One particular question to the panel involved how humans educate machines. Currently, we rely on annotations on data to make it obvious where we should be drawing from. This can be something as simple as putting a piece of data into an appropriate database column. However, unstructured data like server logs is becoming ever more important for deriving insights.
But maybe on the flip side of this is when do machines begin to educate each other, and educate humans as well? The most obvious play on this regards decision support. If humans can become educated by an AI tool in an unobtrusive way to, say, be safer on the job, then this is one such way we can make an impact on ourselves through machines. Another good way is to gain insight into decisions being made for regulatory purposes. As certain institutions are audited to ensure there is no discrimination or advantages being given to certain parties, a machine learning model needs to be auditable and educate its human interpreters into its behavior. And education doesn't have to be hard; even kids in middle school are fully capable of playing with Google's machine learning tools to build amazing products, unbounded by years of skepticism formed by bad engineering experiences.
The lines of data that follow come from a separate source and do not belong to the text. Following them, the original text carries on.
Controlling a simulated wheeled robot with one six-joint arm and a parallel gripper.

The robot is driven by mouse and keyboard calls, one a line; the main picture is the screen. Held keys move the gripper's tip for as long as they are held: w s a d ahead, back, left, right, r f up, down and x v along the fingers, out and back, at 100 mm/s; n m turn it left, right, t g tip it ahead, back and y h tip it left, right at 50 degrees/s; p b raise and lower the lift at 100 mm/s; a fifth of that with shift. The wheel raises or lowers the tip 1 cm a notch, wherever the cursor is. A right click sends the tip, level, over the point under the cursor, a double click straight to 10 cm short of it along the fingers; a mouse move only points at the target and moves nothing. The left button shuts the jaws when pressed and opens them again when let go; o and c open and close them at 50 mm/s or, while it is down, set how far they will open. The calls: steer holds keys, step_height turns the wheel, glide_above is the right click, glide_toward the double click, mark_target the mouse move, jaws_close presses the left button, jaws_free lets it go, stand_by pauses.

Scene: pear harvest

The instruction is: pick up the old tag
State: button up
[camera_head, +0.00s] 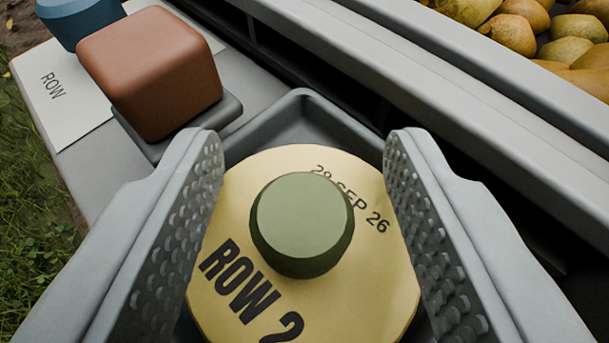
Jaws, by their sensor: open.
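The tag (225,215) is a round pale-yellow disc with a green knob (300,222) on its middle. It reads "ROW 2" and "28 SEP 26" in dark print. It lies in a grey tray (300,108) in the camera view. My gripper (303,160) is open, with one dimpled finger on each side of the disc and the knob between them. I cannot tell whether the fingers touch the disc. The disc's lower edge runs out of the picture.
A brown rounded block (155,75) on a dark base stands up left, near a white card (70,95) marked "ROW" and a blue object (80,20). A grey crate wall (420,70) runs along the right, with pears (510,32) behind it. Grass (35,190) lies at left.

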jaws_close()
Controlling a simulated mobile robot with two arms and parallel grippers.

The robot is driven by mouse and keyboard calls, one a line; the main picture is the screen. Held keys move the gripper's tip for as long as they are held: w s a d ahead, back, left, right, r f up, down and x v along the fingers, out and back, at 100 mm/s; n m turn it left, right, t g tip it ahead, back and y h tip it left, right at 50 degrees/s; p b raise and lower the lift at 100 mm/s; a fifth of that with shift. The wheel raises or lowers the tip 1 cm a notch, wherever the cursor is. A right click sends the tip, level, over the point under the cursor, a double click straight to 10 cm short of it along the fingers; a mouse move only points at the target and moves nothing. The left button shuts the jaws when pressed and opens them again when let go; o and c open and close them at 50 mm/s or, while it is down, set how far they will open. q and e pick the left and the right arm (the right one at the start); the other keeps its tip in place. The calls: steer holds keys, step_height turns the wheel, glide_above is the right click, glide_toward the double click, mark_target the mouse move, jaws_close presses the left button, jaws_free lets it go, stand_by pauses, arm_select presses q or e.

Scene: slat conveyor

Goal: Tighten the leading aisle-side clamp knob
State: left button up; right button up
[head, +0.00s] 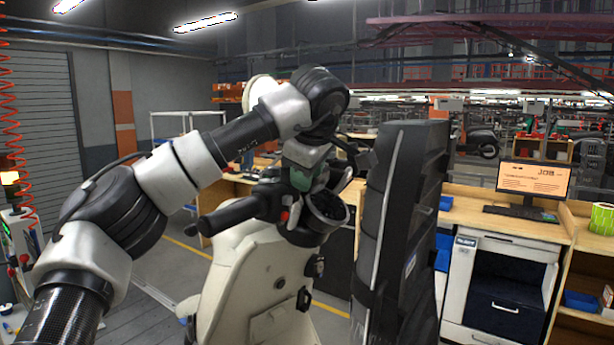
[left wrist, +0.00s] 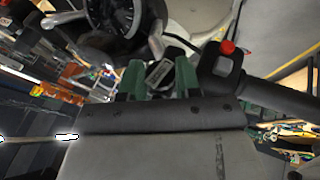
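My left arm reaches in from the left over a cream scooter body (head: 245,285). Its gripper, with green fingers (head: 300,178), hangs just above the handlebar (head: 235,215). In the left wrist view the two green fingers (left wrist: 158,82) stand apart. A dark part with a pale label (left wrist: 158,72) shows in the gap; I cannot tell whether it is touched. A black switch housing with a red button (left wrist: 227,47) and a round dial (left wrist: 115,15) are close by. I cannot make out the clamp knob for certain in either view. My right gripper is not in view.
A tall black upright body (head: 400,230) stands close to the right of the scooter. Behind it are wooden benches (head: 525,226) with a monitor (head: 532,178) and a white cabinet (head: 500,280). The floor left of the scooter has a yellow line and some free room.

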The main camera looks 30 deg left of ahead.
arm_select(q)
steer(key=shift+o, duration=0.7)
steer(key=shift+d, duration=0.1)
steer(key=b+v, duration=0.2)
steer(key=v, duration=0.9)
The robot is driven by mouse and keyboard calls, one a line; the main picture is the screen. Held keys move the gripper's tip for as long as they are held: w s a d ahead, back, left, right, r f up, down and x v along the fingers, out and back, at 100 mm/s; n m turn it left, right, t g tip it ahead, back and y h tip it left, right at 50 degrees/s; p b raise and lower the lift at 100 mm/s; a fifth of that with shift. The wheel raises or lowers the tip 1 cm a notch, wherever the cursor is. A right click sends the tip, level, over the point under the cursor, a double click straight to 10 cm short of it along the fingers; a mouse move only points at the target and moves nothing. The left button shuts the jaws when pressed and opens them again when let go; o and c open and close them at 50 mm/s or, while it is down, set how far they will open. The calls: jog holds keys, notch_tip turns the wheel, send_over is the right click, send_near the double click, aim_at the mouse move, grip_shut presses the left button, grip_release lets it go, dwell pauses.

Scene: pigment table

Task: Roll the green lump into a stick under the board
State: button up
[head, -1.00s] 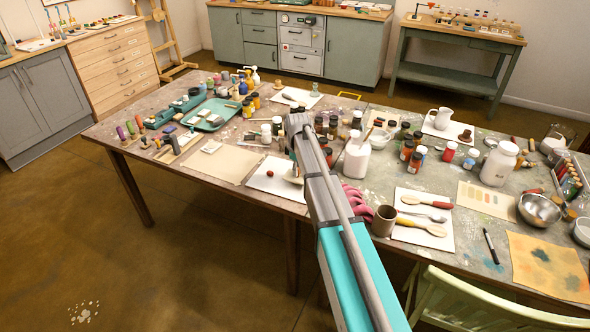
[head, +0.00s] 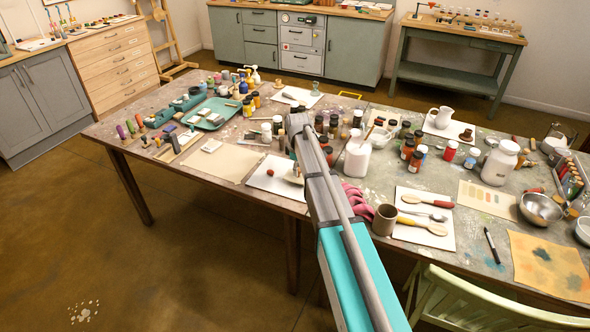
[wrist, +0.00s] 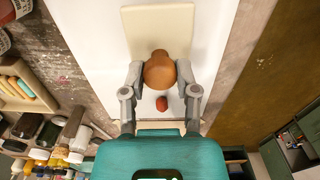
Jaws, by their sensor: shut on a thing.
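My gripper (wrist: 161,78) is shut on the round brown wooden knob (wrist: 160,71) of a cream board (wrist: 158,27), with one finger on each side. The board lies over a white sheet (wrist: 102,50). I see no green lump; whatever is beneath the board is hidden. A small red-brown lump (wrist: 162,103) lies on the sheet, clear of the board, on the near side of the knob in the wrist view. In the head view the lump (head: 270,172) shows left of my arm, which hides most of the board and gripper.
A brown paper sheet (head: 222,163) lies left of the white sheet (head: 262,183). Jars crowd the table behind my arm, with a large white jar (head: 357,158) to its right. A brown cup (head: 384,220) and pink gloves (head: 356,198) are close on the right.

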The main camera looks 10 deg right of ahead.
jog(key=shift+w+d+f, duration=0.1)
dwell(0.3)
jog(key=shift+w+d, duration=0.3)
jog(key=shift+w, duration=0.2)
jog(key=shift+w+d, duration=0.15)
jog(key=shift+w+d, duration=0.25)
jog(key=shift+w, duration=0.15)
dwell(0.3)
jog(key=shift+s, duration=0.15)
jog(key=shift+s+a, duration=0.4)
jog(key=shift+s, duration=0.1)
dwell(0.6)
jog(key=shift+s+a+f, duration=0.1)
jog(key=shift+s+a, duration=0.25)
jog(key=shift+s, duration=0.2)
However, the more dubious problem is when machines train other machines. While this could be a good thing in some applications, like hardening security, right now you can see generative adversarial networks (GANs) being used to create deep fakes. Now it is possible to spoof someone's voice, or even generate fake videos of events that never happened, all to push an agenda or confuse people in trial courts.
Epilogue
Obviously, this is a lot more than can be said in 40 minutes, and frankly more than I even intended to write. However, it is a complex field right now and all good food for thought, and hopefully by airing out some of these thoughts, it will help simplify and demystify the use of AI in IoT so we can converge on a more universal standard and set of best practices.